Scipion is an image processing framework to obtain 3D models of macromolecular complexes using Electron Microscopy (3DEM)
http://scipion.i2pc.es
Other
76 stars 47 forks source link

'relion - particle extracting' crashes with 1M particles #2058

Open JuhaHuiskonen opened 4 years ago

JuhaHuiskonen commented 4 years ago

When extracting over 1M particles using 'relion - particle extracting' I get the following error:

03487: Sqlite query: INSERT INTO MDTable_3( "rlnCoordinateX", "rlnCoordinateY", "rlnImageName", "rlnMicrographName", "rlnMagnification", "rlnVoltage", "rlnDefocusU", "rlnDefocusV", "rlnDefocusAngle", "rlnSphericalAberration", "rlnBfactor", "rlnCtfScalefactor", "rlnPhaseShift", "rlnAmplitudeContrast", "rlnOriginX", "rlnOriginY", "rlnDetectorPixelSize") SELECT "rlnCoordinateX", "rlnCoordinateY", "rlnImageName", "rlnMicrographName", "rlnMagnification", "rlnVoltage", "rlnDefocusU", "rlnDefocusV", "rlnDefocusAngle", "rlnSphericalAberration", "rlnBfactor", "rlnCtfScalefactor", "rlnPhaseShift", "rlnAmplitudeContrast", "rlnOriginX", "rlnOriginY", "rlnDetectorPixelSize" FROM MDTable_2

If I make a subset of just 200 coordinates, the protocol finishes fine.
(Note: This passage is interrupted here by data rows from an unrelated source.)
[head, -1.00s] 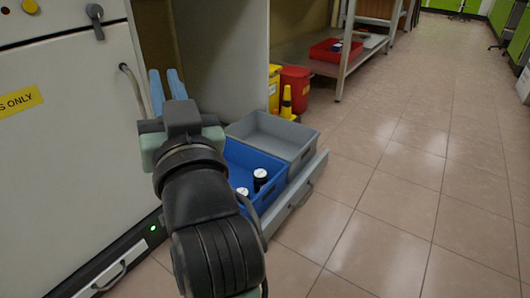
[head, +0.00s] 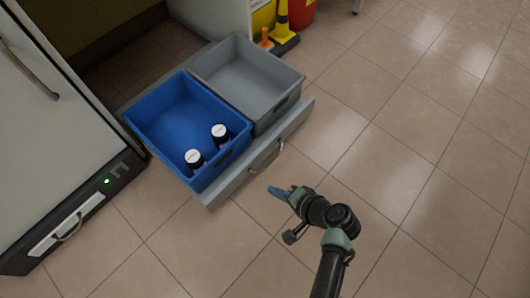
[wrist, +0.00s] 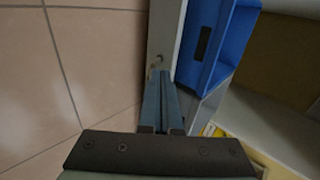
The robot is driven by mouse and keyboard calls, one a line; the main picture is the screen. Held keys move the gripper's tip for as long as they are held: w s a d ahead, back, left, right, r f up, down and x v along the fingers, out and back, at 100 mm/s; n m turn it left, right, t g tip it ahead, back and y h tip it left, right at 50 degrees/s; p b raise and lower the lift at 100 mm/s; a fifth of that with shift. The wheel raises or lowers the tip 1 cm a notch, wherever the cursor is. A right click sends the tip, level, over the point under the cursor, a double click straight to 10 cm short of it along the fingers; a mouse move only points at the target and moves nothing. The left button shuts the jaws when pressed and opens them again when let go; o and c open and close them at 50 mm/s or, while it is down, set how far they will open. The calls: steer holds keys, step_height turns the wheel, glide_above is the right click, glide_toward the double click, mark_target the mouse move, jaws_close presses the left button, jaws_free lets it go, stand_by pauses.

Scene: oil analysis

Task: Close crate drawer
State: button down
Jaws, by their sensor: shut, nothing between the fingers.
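The crate drawer (head: 296,118) is a low grey drawer, pulled out from the cabinet and standing open near the floor. Its front has a metal handle (head: 266,157). A blue crate (head: 165,97) and a grey crate (head: 228,50) stand side by side on it. My gripper (head: 279,193) is in front of the drawer front, below and near the handle in the head view. Its blue fingers are together with nothing between them. In the wrist view the fingers (wrist: 162,100) point toward the drawer front (wrist: 163,35); I cannot tell whether they touch it.
Two bottles with white caps (head: 194,157) (head: 220,131) stand in the blue crate. The tiled floor at the right is clear.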

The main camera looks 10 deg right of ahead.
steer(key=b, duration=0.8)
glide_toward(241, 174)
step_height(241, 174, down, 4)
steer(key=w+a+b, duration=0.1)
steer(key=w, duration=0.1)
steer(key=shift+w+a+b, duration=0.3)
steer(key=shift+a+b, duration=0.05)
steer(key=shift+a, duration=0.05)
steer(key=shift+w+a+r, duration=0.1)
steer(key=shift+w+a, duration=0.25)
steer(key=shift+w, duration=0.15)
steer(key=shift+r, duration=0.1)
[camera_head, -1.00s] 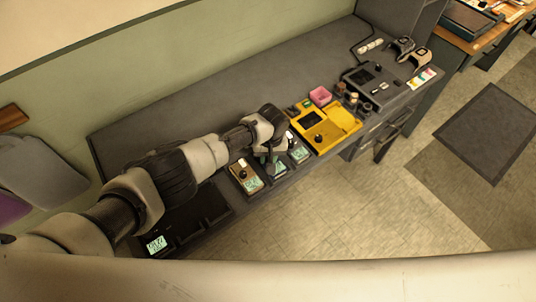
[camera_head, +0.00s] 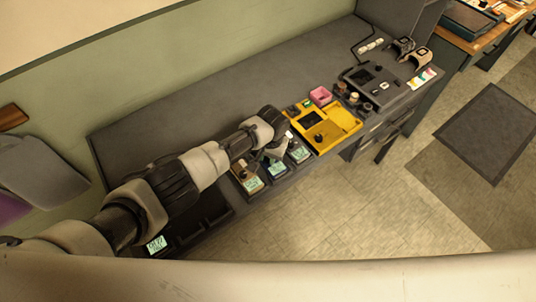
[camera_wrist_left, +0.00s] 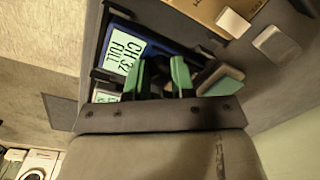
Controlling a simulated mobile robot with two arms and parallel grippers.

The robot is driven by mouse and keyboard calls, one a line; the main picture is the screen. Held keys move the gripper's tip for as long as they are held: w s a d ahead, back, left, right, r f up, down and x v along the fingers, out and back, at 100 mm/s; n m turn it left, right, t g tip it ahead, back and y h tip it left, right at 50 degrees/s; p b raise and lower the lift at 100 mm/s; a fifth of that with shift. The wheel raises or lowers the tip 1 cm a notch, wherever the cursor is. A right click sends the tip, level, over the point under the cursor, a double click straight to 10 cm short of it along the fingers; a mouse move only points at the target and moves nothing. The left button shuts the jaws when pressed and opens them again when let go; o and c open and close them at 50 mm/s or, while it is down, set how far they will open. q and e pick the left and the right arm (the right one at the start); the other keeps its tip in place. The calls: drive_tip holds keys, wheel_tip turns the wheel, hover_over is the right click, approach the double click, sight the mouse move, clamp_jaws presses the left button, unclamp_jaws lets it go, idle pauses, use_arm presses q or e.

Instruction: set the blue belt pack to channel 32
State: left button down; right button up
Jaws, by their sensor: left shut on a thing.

Is there a maximum limit of particles Scipion can handle?

pconesa commented 4 years ago

Hi, @JuhaHuiskonen. No 200 K (I guess you missed K) is not the maximun limit. I've seen project using more than that. It is true that getting over 500K things get very slow and it might become annoying.

This issue must be something else. Could you please post more log lines.?

JuhaHuiskonen commented 4 years ago

I used just 200 (not 200K) to check that the project itself and the inputs were fine. I can try with more to see where it fails.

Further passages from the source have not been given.